Except, of course, she still cared deeply about her friend Margit and her mother. Emotions weren’t dead, just “encased in some frozen place inside of me.”
When the British liberated the camp, there was no immediate relief, joy, or freedom, just the slowly growing awareness that the nightmare was finally over. Dita worked as a translator for the British, using her poor English and excellent German for interrogations of the once-brutal guards. She was keenly aware of how her position had changed, that the guards were now afraid of her, that they were the ones about to be sent to prison while she could walk around freely. But she still felt compassion for the one guard who was kinder than the rest. Can one forgive one’s tormentors? Even in hell, Dita says, there are gradations of demons.
The liberation felt hollow after Dita’s mother died. Now she was truly alone. Still a teenager, she had no idea where to go or what to do with her new freedom. The second half of the book describes a life no longer delayed, one where she made choices and looked for a new family, a new home. Back in Prague, she was reunited with her grandmother, who also somehow survived the Holocaust, and soon ran into a fellow prisoner at Auschwitz, Otto Kraus.

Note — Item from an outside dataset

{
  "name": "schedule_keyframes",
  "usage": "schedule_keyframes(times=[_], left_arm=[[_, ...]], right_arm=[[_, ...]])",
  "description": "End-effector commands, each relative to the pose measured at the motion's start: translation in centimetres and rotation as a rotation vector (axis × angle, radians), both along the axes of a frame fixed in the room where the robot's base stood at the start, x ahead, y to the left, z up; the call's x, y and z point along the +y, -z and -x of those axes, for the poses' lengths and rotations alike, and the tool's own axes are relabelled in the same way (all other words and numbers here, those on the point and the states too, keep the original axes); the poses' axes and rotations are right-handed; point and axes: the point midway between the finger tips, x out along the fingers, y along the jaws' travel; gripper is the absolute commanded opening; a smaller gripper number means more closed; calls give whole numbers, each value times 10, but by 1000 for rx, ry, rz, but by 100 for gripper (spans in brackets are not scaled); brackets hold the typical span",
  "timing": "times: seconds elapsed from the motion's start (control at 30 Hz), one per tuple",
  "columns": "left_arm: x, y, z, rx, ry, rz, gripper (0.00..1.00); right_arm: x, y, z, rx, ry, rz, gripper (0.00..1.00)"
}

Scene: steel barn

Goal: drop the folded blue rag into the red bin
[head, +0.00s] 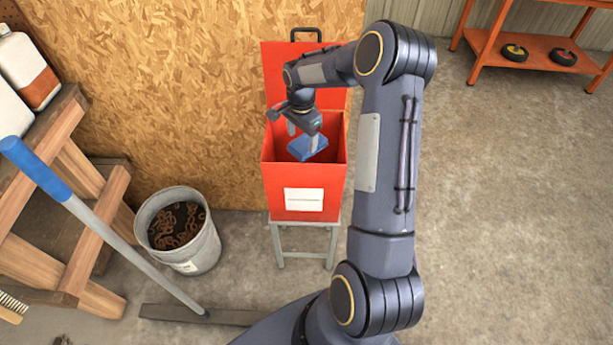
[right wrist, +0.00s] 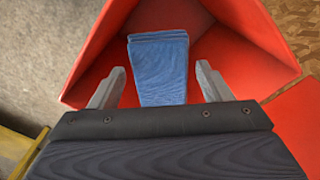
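The red bin (head: 303,190) stands open on a small grey stand, with its lid raised against the wall behind. The folded blue rag (head: 306,149) is inside the bin's opening, below my right gripper (head: 302,138). In the right wrist view, the rag (right wrist: 160,75) shows between the two fingers with a gap on each side, so the gripper is open and not holding it. Red bin walls (right wrist: 235,55) surround the rag there. I cannot tell whether the rag rests on the bin's floor. My left gripper is not in view.
A metal bucket (head: 186,232) of rusty rings stands left of the bin. A blue-handled broom (head: 100,222) leans near a wooden bench (head: 62,150) on the left. An orange shelf (head: 535,50) stands at the back right. The concrete floor on the right is clear.

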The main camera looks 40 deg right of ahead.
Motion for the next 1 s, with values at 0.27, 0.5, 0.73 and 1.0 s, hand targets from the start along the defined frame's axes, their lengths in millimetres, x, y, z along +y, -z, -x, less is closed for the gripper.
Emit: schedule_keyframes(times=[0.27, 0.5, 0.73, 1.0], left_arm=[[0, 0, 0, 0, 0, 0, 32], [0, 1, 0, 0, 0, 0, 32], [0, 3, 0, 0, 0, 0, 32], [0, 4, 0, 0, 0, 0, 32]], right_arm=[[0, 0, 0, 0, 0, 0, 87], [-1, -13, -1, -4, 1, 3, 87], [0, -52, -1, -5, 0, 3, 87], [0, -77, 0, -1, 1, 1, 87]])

She and Otto recognized each other from the Kinderblock where Otto worked as a teacher while she ran the library. They understood each other’s shock and pain. Their shared past blossomed into a shared future, as they start dating, then get married and built their own family. The second half of the book is less dramatic, but just as important as the first part. How can you rebuild a life when everything, absolutely everything has been taken from you? Dita shows us how, giving a hopeful ending to all the horrors that came before. The human spirit, she proves, is stronger than the evil that tries to squash it. Her book is an essential addition to any library of Holocaust literature and history.